The answer was in the steps, a constant of any dance that isn’t often seen in terms of shapes. Abel began looking at how they connected to form simple geometric patterns, which lay the foundation of his product concept exploration.
“I liked the geometry of it, but dance isn’t geometric or robotic – it flows and moves in an organic way, and so does my own design work. So, I had to find the organic within the geometric, thinking of the dance itself, the people, the rhythm”, Abel explains.
In fact, musical rhythm is always present in Abel’s own design process as well as life at large. He puts on music when he wakes up. He listens to it in the studio while he works. Reading the rhythm of the cueca into his designs for ÖMSESIDIG was second nature and involved an extensive sketching process of flowing concept ideas, followed by prototyping in clay and wood, which eventually revealed the final designs.
“I’m very happy with these products for ÖMSESIDIG. They tell this story of my country but also my own way of being and creating.
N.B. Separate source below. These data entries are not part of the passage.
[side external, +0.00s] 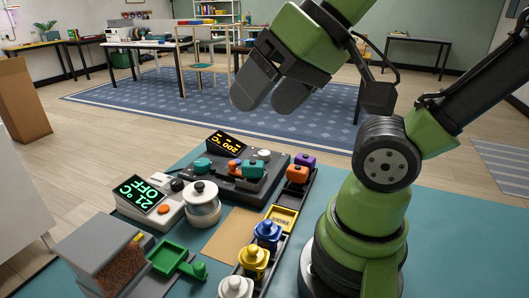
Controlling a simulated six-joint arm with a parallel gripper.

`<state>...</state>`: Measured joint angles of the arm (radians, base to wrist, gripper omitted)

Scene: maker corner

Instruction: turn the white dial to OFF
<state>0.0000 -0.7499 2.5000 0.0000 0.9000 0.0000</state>
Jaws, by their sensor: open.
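The white dial (263,154) is a small round knob on top of a dark grey machine (225,186), near its back right. The machine's tilted display (226,145) shows 200 °C in amber, upside down from this side. The dial's pointer is too small to read. My gripper (264,108) is open and empty, high above and behind the dial in the picture, well apart from it. Its dark fingers point down and to the left.
A white unit (150,206) with a green display reading OFF, 21 °C stands left, beside a lidded white pot (203,206). Orange and teal parts sit on the dark machine. A black rack (284,232) with coloured pieces runs along its right. A green scoop (172,260) lies in front.

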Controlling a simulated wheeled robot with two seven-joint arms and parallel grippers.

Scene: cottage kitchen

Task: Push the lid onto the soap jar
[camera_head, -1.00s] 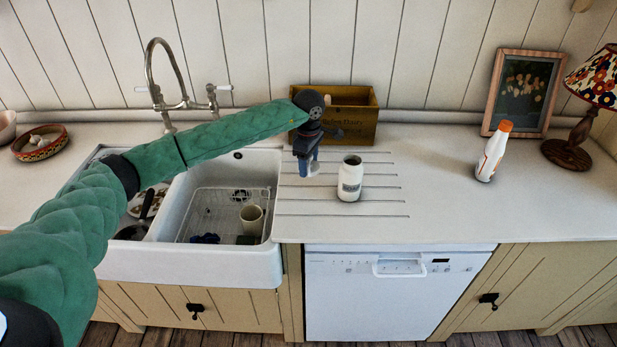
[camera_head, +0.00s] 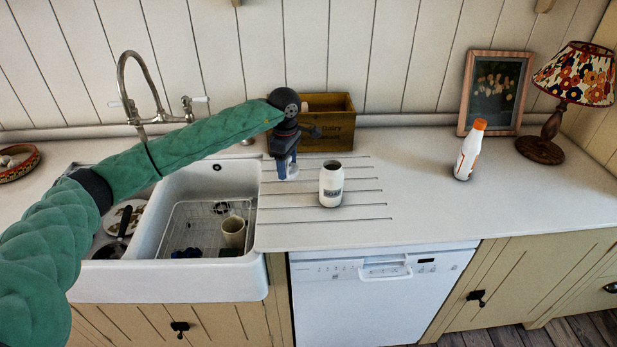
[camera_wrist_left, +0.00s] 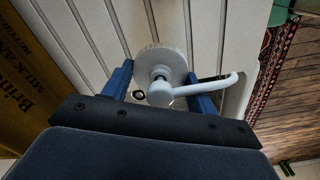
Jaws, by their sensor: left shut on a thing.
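The soap jar (camera_head: 331,190) is white with a dark label and stands upright on the grooved drainer, its dark mouth open at the top. My left gripper (camera_head: 285,172) is just left of the jar and apart from it, with its blue fingers pointing down. In the left wrist view the fingers are shut on the white lid (camera_wrist_left: 160,62), a ridged round cap with a pump head and a long spout pointing right. In the head view the lid shows only as a small pale bit at the fingertips. My right gripper is out of view.
A wooden box (camera_head: 335,131) stands behind the gripper and jar. The sink (camera_head: 210,281) with a rack and a cream cup (camera_head: 233,231) lies to the left. A white bottle with an orange cap (camera_head: 468,155) stands well to the right. The counter between jar and bottle is clear.

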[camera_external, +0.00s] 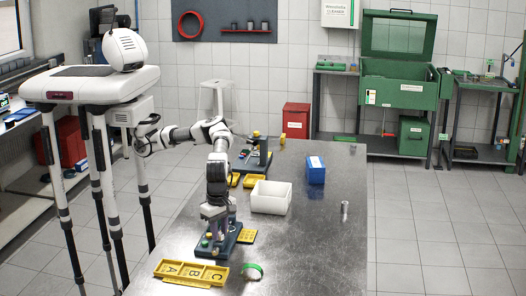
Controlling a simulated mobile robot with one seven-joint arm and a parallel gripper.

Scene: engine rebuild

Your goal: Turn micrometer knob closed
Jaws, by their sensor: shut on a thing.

And I love the idea of people enjoying it in this very simple and subtle form anywhere, noticing the details, maybe feeling a hint of the story behind it”, says Abel.
The extra cheerful smile makes another appearance as he notes that soon, his ÖMSESIDIG designs could be dancing on tables set for celebration across the world.
The ÖMSESIDIG collection will be available in IKEA stores starting April 2023.